Records of robot episodes:

** Start **

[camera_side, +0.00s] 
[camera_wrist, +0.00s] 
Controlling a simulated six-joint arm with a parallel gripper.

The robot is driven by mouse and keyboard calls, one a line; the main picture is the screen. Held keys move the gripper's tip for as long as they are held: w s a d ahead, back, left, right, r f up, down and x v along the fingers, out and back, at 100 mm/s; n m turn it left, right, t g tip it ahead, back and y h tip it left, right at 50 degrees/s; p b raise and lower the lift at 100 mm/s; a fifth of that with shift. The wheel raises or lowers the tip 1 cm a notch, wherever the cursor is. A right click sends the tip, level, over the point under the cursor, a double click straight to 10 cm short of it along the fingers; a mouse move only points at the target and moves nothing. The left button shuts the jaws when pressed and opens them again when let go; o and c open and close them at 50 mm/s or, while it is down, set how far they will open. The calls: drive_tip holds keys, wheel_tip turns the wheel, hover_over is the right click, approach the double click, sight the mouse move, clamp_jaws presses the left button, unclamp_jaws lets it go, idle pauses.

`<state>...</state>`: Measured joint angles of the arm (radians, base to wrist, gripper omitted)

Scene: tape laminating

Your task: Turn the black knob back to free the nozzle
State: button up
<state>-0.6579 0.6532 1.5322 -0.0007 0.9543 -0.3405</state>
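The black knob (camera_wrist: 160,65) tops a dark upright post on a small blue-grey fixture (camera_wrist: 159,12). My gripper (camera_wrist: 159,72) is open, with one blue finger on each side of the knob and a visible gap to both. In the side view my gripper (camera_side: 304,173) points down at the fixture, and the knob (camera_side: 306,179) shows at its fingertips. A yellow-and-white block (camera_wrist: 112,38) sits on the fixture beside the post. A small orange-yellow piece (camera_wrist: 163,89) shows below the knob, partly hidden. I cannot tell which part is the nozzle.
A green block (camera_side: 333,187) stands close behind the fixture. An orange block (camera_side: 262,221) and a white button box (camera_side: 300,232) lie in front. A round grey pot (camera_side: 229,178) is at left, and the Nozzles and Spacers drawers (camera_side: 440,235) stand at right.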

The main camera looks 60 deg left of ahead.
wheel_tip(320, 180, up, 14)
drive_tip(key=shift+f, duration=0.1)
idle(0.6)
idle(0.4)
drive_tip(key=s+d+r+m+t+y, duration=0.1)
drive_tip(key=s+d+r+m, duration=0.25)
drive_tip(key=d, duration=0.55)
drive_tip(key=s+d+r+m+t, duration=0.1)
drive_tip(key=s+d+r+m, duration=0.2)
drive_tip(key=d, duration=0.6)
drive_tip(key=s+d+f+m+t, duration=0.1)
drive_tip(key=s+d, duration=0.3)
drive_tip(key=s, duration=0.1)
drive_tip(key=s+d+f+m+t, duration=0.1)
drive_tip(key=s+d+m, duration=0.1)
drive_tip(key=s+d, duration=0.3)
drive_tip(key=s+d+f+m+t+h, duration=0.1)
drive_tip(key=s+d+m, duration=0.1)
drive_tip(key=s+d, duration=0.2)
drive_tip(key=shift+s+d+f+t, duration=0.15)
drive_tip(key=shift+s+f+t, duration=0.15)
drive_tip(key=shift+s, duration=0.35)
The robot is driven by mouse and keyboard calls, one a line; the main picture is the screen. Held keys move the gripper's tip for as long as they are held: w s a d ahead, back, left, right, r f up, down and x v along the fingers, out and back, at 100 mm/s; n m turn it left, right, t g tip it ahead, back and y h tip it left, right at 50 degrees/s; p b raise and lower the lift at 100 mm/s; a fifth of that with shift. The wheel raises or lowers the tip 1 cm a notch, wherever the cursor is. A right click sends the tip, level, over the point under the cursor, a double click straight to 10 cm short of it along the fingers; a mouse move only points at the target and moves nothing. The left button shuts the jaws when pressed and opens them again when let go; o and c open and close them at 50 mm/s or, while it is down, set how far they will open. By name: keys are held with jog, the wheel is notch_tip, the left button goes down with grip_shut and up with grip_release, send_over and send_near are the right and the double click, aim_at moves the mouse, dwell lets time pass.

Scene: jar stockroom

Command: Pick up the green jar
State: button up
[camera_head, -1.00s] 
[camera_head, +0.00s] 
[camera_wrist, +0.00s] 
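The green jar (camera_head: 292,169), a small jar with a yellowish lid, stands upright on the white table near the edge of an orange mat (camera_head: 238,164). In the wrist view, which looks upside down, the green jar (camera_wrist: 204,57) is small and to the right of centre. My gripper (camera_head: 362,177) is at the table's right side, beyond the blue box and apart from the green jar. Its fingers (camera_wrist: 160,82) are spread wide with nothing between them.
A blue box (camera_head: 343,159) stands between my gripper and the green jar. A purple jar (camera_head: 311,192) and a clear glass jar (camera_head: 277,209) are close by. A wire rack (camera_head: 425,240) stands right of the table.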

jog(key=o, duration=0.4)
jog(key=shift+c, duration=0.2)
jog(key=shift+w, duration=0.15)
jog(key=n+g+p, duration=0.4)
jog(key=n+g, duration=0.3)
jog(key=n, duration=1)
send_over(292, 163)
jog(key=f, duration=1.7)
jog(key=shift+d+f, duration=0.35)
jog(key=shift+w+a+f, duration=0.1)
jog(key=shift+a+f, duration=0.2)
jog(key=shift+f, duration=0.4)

** End **

Search the records for the word "Scene". Copy every line that has it.

Scene: tape laminating
Scene: jar stockroom

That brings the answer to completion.